Два последних значения со всей очевидностью тему мою безнадежно бы расширили. А вот первое значение представляется чересчур узким. Не для эссе, нет; и для многих книг оно тоже достаточно широко, но вот словоупотребления как такового целиком не охватывает. Особенно если мы воспользуемся словарным определением слова «фэйри»: «сверхъестественные существа миниатюрного размера; согласно народному поверью, обладают магическими способностями и оказывают большое влияние, благое или вредоносное, на жизнь человека».

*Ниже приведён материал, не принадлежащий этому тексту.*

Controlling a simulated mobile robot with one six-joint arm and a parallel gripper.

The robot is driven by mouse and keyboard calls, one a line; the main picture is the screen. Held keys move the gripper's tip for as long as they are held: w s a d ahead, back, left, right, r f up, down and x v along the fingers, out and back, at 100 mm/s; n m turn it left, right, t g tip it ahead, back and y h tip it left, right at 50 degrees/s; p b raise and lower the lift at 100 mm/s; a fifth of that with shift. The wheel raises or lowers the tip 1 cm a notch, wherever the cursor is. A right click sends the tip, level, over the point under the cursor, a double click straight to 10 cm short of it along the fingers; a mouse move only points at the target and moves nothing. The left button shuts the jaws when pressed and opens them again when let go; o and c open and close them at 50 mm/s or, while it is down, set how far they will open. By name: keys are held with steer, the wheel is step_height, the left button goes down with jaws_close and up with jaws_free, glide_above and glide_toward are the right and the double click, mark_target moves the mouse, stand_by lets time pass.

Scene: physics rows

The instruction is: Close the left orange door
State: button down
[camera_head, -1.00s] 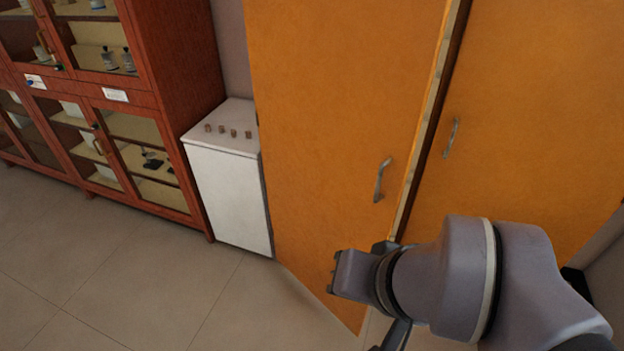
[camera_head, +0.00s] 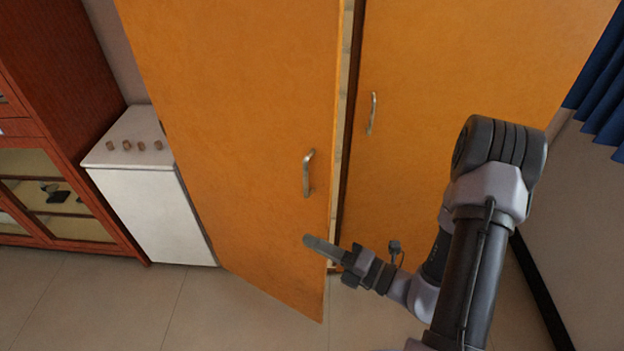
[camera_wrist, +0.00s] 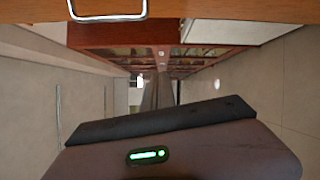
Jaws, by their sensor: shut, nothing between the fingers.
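A metal handle (camera_head: 308,173) is on the left door near that edge. My gripper (camera_head: 308,240) is shut and empty. In the head view its tip overlaps the lower part of the left door, below the handle; I cannot tell whether it touches. In the wrist view, a strip of orange door (camera_wrist: 220,32) with a metal handle (camera_wrist: 108,17) crosses the top, and the gripper body (camera_wrist: 170,145) fills the bottom.
A white cabinet (camera_head: 150,210) with several small knobs stands left of the left door. A reddish wooden glass-front cabinet (camera_head: 60,110) is farther left. A blue curtain (camera_head: 603,90) hangs at the right. The tiled floor (camera_head: 120,300) is clear at lower left.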

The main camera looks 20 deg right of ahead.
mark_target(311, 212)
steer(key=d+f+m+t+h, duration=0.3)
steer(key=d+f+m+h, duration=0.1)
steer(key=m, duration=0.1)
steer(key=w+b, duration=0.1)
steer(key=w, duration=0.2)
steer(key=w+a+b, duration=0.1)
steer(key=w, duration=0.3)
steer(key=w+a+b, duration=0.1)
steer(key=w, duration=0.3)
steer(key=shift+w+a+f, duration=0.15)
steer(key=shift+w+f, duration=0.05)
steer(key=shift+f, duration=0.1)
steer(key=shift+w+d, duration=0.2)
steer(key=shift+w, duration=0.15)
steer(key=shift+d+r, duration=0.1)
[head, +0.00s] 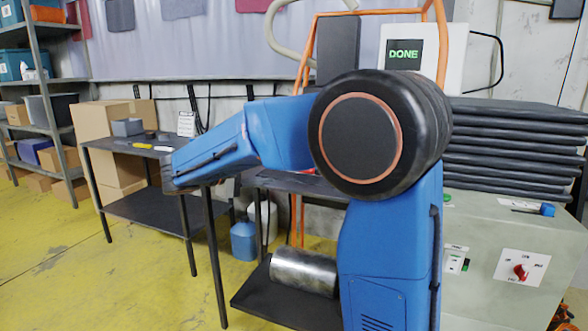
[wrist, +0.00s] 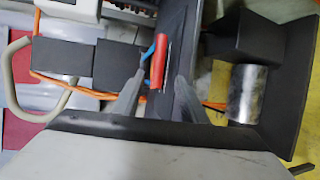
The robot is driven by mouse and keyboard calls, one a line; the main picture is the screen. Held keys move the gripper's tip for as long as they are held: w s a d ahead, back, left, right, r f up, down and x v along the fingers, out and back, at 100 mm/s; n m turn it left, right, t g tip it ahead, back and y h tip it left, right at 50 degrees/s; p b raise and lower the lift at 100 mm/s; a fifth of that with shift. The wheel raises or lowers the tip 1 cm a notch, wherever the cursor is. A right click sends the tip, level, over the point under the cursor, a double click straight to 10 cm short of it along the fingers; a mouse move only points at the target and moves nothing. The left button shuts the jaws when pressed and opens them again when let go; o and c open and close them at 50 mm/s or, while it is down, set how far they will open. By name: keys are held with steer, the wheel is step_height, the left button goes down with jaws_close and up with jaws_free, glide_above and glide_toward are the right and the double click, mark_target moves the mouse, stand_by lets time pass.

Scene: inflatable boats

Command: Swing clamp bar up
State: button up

«Сверхъестественный» — слово опасное и непростое во всех его смыслах, и в более точном, и в более широком. Но к фэйри оно навряд ли применимо, разве что «сверх-» воспринимать просто–напросто как префикс превосходной степени. Ибо на самом–то деле сверхъестественен человек — в сравнении с фэйри (и зачастую уступает им ростом); они же — естественны, куда естественнее его. Такова их судьба. Дорога в страну фэйри — это дорога не в Рай и даже не в Ад, как я понимаю, хотя кое–кто считает, что она может окольным путем завести и туда, посредством Дьяволовой десятины [5].
99
Что можно воспринимать как прискорбное явление в артурологии в целом. Лично я считаю, что умаление Короля (как sumquat childgered [отчасти мальчишеский] [59] и все такое) на пользу ей не идет.